Museums can change lives. Museums are for and about people. For museums to be truly accountable to past, present and future generations, they must work with and for all sections of the communities they serve. Museums have the potential to strengthen the social fabric of society and act as meeting and dialoguing places for different cultures.
NEMO (Network of European Museum Organisations) brings together museum organisations and museums throughout Europe to strengthen mutual exchange and expertise and address the most crucial issues facing this sector. A current hot topic is how museums can be actors of change and promoters of social inclusion.
GREAT EXPECTATIONS
The role of museums in society across the globe has significantly changed in recent decades: from temples of knowledge to fora for debate and discussion, from repositories of objects to people-centred institutions with social responsibilities and functions. This shift reflects an ongoing trend to democratise museums and make them more accessible to wider audiences and responsive to the public, in particular to local communities, whose composition has changed to include migrants and people with different ethnic backgrounds.
With unprecedented migration flows to Europe and the increasing growth of multiethnic communities, we must ask how cultural institutions can contribute to effective integration and dialogue.
Funders and society expect museums to help facilitate the integration and peaceful coexistence of newcomers – and supportive financial resources are being made available, also at EU level.
It can be questioned whether it’s right to charge museums with these responsibilities. Does it push the boundaries of their work too far and give the social function a too prominent role, as opposed to fulfilling traditional conservation and educational tasks. Or it this debate already obsolete in the light of the growing body of evidence of good practices available at European level.
Museums in Europe are already engaging with migration and cultural diversity with a variety of approaches, reflecting the diverse nature of each institution and their national context. But no matter how seriously they take up the challenge, this is a completely new area of work requiring new programmes, attitudes and staff skills, including the ability to network and partner with various institutions active in different fields.
To support museums and help them to find a constructive multiperspective and multicultural approach to their work, in 2015 NEMO released Museums, Migration and Cultural Diversity. Recommendations for Museum Work*. The publication outlines how museums can develop an intercultural approach via three core activities: Collecting, Exhibiting and Outreach.
COLLECTING NEW PERSPECTIVES
Objects in a museum have many stories to tell about the culture that produced them and the contexts from which they originated. Very often though, museums represent only a mainstream culture, ignoring or downplaying other historical or societal components.
Museums seeking an intercultural approach should first of all reexamine and reassess existing collections using different perspectives and taking into account the viewpoint of individuals and communities.
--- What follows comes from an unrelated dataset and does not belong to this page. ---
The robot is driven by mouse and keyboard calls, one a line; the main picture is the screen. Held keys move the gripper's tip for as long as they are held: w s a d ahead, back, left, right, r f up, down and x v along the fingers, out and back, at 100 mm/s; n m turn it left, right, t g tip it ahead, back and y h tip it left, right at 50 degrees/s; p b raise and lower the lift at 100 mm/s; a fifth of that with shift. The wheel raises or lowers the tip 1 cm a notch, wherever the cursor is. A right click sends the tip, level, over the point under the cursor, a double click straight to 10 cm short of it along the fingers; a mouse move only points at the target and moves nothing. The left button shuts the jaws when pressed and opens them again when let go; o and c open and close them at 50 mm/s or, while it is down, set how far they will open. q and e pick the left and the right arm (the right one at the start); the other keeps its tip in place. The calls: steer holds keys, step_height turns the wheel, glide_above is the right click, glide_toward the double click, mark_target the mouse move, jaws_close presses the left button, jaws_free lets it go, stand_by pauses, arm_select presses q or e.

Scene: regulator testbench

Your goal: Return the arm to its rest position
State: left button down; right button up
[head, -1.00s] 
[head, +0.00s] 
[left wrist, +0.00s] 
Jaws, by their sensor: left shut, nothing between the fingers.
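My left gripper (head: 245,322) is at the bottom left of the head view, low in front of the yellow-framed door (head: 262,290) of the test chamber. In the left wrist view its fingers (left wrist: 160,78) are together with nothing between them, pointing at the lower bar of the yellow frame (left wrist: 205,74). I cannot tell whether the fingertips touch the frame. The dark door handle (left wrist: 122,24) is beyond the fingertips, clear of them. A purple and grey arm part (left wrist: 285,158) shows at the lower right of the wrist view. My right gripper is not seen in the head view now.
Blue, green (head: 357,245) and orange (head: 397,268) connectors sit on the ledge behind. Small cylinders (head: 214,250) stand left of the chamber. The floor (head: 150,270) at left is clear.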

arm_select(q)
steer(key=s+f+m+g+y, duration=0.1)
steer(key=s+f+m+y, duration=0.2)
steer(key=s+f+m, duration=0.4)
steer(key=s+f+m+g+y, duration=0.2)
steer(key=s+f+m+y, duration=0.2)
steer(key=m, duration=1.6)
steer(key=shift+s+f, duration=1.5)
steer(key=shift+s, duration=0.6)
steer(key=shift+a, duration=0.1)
This can be done by exposing the objects to different questions regarding their provenance and function – particularly if they originated in a colonial context – thereby bringing new stories to the light, or by adding new objects to the collection or collecting exhibits about migration history in collaboration with associations and contemporary witnesses.
Another strategy that museums can employ is to establish working agreements and partnerships with archives, local authorities and other public agencies.
A DIVERSE EXHIBIT
The narrative of a museum unfolds in its galleries through the objects and the interpretation methods chosen by curators. No exhibition is in itself neutral: choosing an object and interpreting it in a certain way is a deliberate act.
In order to open up new multicultural perspectives, people with a migrant background can be invited to contribute to a new exhibition by bringing objects and viewpoints, focusing on their own stories and autobiographical recollections.
Such a participatory approach seems to work well, especially in the concept and design of temporary exhibitions, which are better suited to addressing current topics and trying out new and different forms of public collaboration.
OPPORTUNITY OUTREACH
Outreach is closely linked to the three core activities of collecting, exhibiting and research, but its activities are often more easily achieved outside the institutional setting of a museum. For instance, it can be better to involve marginalised groups at community locations, day centres, shopping centres and even on the streets.
Outreach workers also benefit from experience in working with unrepresented groups, perhaps owing to low economic status or social exclusion, but initiating dialogue with migrants and refugees requires the sensitivity and intercultural skills of dedicated permanent staff.